> **What the task requires**
Repeat exactly, and only, the lines below starting at the line that contains "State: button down" and ending at the line that contains "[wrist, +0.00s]", inclusive of both.

> **Recorded information**
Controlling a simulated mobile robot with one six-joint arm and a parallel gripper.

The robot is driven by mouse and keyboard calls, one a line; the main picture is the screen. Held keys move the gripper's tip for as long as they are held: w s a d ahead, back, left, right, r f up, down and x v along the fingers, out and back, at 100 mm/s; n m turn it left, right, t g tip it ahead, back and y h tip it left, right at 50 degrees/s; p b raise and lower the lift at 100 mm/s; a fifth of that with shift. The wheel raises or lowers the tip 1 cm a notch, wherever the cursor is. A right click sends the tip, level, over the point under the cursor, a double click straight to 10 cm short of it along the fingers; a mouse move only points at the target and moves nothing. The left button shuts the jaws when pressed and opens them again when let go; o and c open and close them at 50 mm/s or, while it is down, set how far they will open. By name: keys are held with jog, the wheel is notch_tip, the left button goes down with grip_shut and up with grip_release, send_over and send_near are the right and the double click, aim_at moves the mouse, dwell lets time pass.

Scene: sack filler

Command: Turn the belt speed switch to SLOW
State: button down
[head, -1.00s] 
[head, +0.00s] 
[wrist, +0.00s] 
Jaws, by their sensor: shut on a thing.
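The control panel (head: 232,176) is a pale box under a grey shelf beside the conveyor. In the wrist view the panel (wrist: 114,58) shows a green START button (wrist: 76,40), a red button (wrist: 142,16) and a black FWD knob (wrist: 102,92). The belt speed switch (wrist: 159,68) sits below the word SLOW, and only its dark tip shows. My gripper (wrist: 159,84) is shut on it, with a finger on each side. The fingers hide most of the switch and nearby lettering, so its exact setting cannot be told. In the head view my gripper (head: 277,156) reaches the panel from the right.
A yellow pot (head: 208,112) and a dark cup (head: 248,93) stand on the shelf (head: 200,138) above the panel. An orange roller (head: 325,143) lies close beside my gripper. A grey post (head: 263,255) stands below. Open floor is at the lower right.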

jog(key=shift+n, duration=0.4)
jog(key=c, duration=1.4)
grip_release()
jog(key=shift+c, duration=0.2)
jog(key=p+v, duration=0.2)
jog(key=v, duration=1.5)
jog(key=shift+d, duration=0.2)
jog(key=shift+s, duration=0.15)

> **Task result**
State: button down
[head, -1.00s] 
[head, +0.00s] 
[wrist, +0.00s] 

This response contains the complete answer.